DIRECTION: Check each line of the data below for the word "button", then extract the ones that have it.

PROVIDED ENTRIES:
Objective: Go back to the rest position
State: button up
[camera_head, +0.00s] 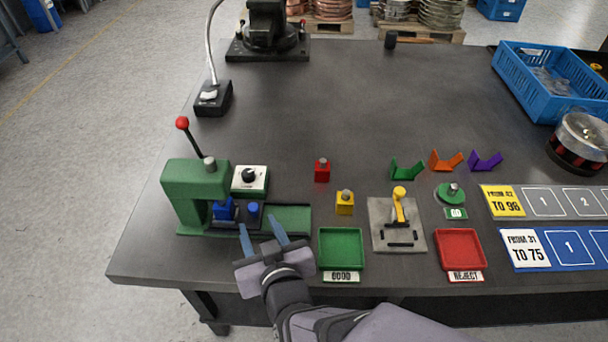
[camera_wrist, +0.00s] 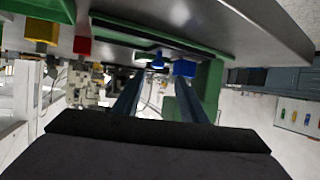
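My gripper (camera_head: 264,233) is at the front left of the table, in front of the green press-like machine (camera_head: 184,196). Its two blue-grey fingers are spread apart with nothing seen between them. In the wrist view the fingers (camera_wrist: 158,95) point toward the machine's blue parts (camera_wrist: 184,68) and stand apart from each other. In the head view a blue block (camera_head: 223,210) and a smaller blue piece (camera_head: 253,208) sit on the machine, just beyond the fingertips. I cannot tell whether a fingertip touches the machine's base.
A green tray (camera_head: 341,264) marked GOOD lies right of my gripper. Beyond it are a yellow-handled fixture (camera_head: 398,246) and a red REJECT tray (camera_head: 460,267). Red (camera_head: 322,172) and yellow (camera_head: 344,206) blocks stand nearby. The table's middle (camera_head: 340,105) is clear.

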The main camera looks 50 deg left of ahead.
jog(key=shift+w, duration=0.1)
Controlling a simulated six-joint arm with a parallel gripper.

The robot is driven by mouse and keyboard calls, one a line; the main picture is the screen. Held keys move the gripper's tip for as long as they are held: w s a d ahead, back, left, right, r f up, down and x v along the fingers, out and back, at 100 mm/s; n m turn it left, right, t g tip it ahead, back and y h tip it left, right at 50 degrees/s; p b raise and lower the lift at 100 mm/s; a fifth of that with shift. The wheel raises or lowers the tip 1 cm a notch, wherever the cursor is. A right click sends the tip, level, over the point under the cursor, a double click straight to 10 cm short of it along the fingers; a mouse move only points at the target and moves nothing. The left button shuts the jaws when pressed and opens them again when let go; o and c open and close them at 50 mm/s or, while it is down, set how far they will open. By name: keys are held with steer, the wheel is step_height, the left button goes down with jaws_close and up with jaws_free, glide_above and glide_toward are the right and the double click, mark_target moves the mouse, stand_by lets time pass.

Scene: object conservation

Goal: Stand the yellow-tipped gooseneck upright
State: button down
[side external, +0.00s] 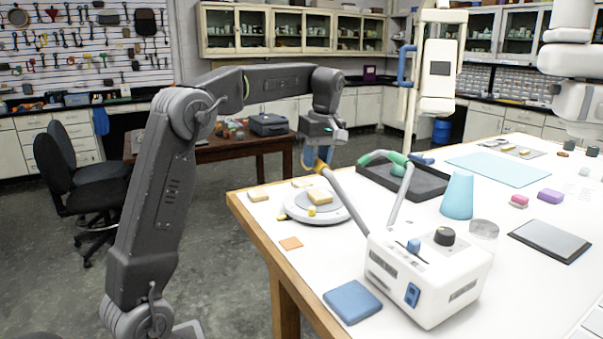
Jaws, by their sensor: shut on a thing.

RESPONSE TO THE EXERCISE:
State: button up
The robot is driven by mouse and keyboard calls, one a line; the main picture is the screen. Held keys move the gripper's tip for as long as they are held: w s a d ahead, back, left, right, r f up, down and x v along the fingers, out and back, at 100 mm/s; n m turn it left, right, t g tip it ahead, back and y h tip it left, right at 50 degrees/s; p b raise and lower the lift at 100 mm/s; a fifth of that with shift. The wheel raises or lowers the tip 1 cm a notch, wherever the cursor is. A right click sends the tip, level, over the point under the cursor, a double click straight to 10 cm short of it along the fingers; a mouse move only points at the target and moves nothing. The left button shuts the jaws when pressed and opens them again when let go; o and c open and close them at 50 mm/s or, while it is down, set how far they will open. By name: keys are held with steer, the wheel is step_height, the left button goes down with jaws_close and up with jaws_free, glide_above and glide_toward are the right and the double click, mark_target moves the mouse, stand_by lets time pass.
State: button down

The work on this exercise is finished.